On Sat, May 28, 2011 at 05:36:12PM +0900, Norbert Preining wrote:
> On Sa, 28 Mai 2011, Jan Hauke Rahm wrote:
> > Good morning, Norbert,
> 
> Good evening.

;)

> > > 	texlive-base-2011/archive/*.tar.xz
> > > 	texlive-base-2011/tlpkg/texlive.tlpdb
> > > 	texlive-base-2011/tlpkg/TeXLive/*
> > > for each included package. So a slice of the tlnet dir with all
> > > packages not included removed.
> > 
> > Not sure I get it... Is that, for each package included in texlive there
> > is a .tar.xz while texlive.tlpdb and tlpkg/TeXLive/* hold structural
> > data for texlive itself?
> 
> Yes, exactely. That is the primary distribution media of TL, please
> see CTAN/systems/texlive/tlnet/

Okay, looks reasonable. Would you mind writing a fine-line recap about
what texlive.tlpdb is used for? I see a few perl modules but didn't look
much into it right now. Is that the unpacking logic or something?

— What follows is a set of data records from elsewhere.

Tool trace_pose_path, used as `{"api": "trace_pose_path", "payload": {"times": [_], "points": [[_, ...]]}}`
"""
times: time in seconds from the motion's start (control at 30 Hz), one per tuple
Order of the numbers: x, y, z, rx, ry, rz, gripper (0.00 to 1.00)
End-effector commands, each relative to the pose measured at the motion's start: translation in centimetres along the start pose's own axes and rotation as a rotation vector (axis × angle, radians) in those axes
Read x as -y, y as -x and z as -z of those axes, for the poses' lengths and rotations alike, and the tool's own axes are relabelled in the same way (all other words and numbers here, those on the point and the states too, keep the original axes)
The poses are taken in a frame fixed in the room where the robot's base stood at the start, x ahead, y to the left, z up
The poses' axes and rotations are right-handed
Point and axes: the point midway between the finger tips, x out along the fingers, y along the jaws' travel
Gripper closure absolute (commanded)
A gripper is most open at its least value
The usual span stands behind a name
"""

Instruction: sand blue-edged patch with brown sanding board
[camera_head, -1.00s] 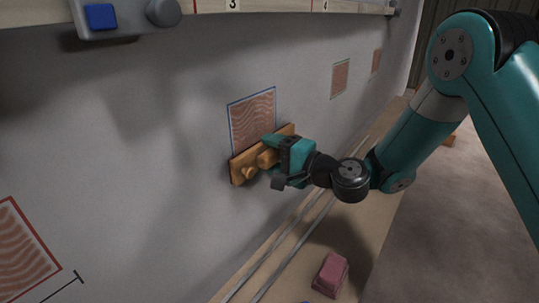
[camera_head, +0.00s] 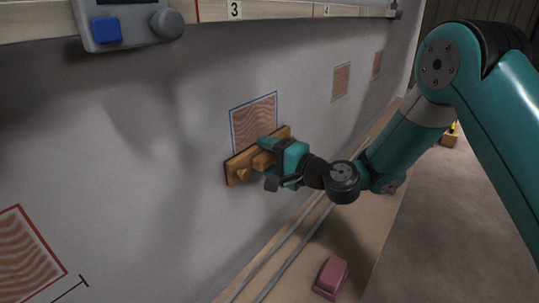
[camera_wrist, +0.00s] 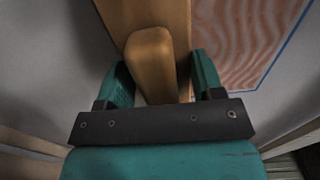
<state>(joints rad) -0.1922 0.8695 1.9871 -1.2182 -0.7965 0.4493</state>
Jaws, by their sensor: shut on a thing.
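The blue-edged patch (camera_head: 254,119) is a reddish wavy-grained rectangle on the grey wall, and it also shows in the wrist view (camera_wrist: 245,38). The brown sanding board (camera_head: 240,169) lies along the wall at the patch's lower edge and covers its bottom strip. My gripper (camera_head: 272,158) is shut on the board's handle. In the wrist view the handle (camera_wrist: 150,58) sits between my gripper's teal fingers (camera_wrist: 165,85), with the board (camera_wrist: 178,22) behind it. Whether the board's face touches the wall cannot be told.
A red-edged patch (camera_head: 24,262) is at the lower left; two smaller patches (camera_head: 341,81) (camera_head: 377,63) are farther right. A pink block (camera_head: 331,275) lies on the bench below, beside two rails (camera_head: 290,252). A grey box with a blue button (camera_head: 106,30) hangs at top left.

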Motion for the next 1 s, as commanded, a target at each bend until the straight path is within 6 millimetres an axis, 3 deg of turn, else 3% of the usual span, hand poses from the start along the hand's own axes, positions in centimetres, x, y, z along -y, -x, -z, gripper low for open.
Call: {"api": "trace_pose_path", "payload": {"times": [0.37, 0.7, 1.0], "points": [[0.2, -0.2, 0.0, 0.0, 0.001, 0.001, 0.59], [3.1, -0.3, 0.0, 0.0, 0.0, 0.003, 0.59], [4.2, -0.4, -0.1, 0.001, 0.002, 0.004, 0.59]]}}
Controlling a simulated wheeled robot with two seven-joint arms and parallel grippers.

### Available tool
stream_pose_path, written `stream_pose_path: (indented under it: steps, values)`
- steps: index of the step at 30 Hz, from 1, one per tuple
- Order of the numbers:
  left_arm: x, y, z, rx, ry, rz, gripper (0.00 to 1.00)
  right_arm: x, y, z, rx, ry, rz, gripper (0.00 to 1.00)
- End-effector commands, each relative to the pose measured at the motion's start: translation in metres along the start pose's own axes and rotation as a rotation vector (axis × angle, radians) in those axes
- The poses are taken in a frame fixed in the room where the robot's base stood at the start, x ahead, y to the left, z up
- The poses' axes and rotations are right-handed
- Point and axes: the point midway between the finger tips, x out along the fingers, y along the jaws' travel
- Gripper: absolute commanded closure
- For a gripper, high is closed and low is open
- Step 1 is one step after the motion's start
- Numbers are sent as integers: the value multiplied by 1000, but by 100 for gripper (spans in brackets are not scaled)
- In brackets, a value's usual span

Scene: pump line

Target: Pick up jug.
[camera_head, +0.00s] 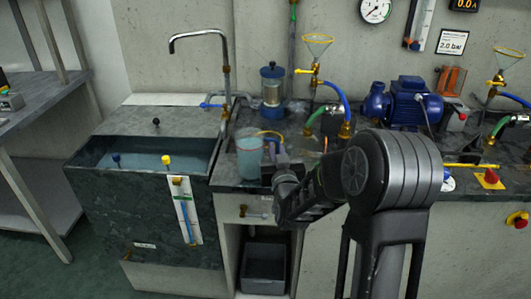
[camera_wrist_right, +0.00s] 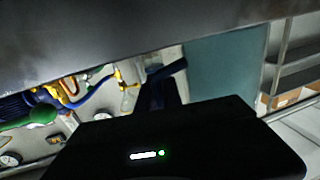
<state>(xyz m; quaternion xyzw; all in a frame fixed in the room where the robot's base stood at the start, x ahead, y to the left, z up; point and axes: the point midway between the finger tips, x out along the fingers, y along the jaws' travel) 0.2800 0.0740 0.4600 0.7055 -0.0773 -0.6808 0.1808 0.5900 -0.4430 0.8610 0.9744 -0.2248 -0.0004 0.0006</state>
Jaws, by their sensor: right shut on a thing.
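The jug (camera_head: 249,153) is a translucent blue-green vessel standing upright at the front edge of the counter, just right of the sink. My right gripper (camera_head: 273,157) is at the jug's right side, shut on its handle; my arm hides part of the grip. In the right wrist view, the jug's teal wall (camera_wrist_right: 225,70) fills the area right of the dark fingers (camera_wrist_right: 162,88). I cannot tell whether the jug's base touches the counter. My left gripper is not in view.
A water-filled sink (camera_head: 140,160) with a tall tap (camera_head: 226,70) lies left of the jug. A clear cylinder with blue caps (camera_head: 272,88) stands behind it. A blue pump (camera_head: 405,103) with hoses is at right. A grey bin (camera_head: 264,268) sits below the counter.

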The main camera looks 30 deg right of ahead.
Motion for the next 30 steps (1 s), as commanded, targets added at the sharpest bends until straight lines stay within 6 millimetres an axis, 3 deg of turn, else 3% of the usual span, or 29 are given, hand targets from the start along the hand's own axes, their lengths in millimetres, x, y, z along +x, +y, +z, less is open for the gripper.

> > > texlive-base-2011.debian.tar.gz contains
> > >   	texlive-base-2011/additional-files-$binpackage.tar
> > > for files we have to move/add or do anything else
> > > 	texlive-base-2011/debian/*
> > 
> > I was thinking (but maybe I misunderstood you) that using source format
> > 3.0 would help us out already. Additionally to the orig.tar.gz there can
> > be unlimited amounts of *.tar.gz (or bzip2 of course), one of which is
> 
> Not really, because we don't have nice version numbers.
> 
> Well, in principle we could:
> - rename the .tar.xz (is .xz allowed in dh7?) to
> 	(e.g.) 12many_2011.2011.05.29.orig.tar.xz
>   where the first 2011 is the general revision number, and the second
>   is the date from which we took the tlnet mirror (which is updated
>   daily).

That looks good, yes.

(xz is possible with dpkg source format 3.0; unfortunately, ftp-masters
only allow gzip and bzip2 these days if I remember correctly.)

> > >   	texmf-dist (TeX Live proper)  ---> /u/s/texmf-texlive (Debian)
> > > 	texmf      (TeX Live proper)  ---> /u/s/texmf (Debian)
> > 
> > Is upstream using such logic or why do have to put up with such in the
> 
> Yes, upstream has texmf and texmf-dist, that are related to the kpathsea
> vars
> 	TEXMF
> 	TEXMFDIST

Care to explain why? I mean, shouldn't we install in TEXMFDIST and leave
the other empty or is that something the tl package manager needs? (Read
below)

> > > - unxz/tar the additional-files-$binpackage.tar if present into
> > >   debian/$package/
> > 
> > What additional files are we talking about?
> 
> We might ship something else ... and might have to move some
> files around a bit ... you never know.

Okay, well... Using format 3.0 would unpack additional tarballs into
equally-named subdirs, e.g.

orig.tar.gz   --> $pwd/
debian.tar.gz --> $pwd/debian
myapp.tar.gz  --> $pwd/myapp

That means, if we simply need to install all files of myapp into a
package myapp, it's as simple as having 'debian/myapp.install' contain

myapp/*

dh_install will do the rest. The only thing we need to look out for if
we use additional tarballs like that, is not to have the subdir in $pwd
already, i.e. if orig.tar.gz already unpacked a myapp directory, that
would be overwritten by what myapp.tar.gz gets us.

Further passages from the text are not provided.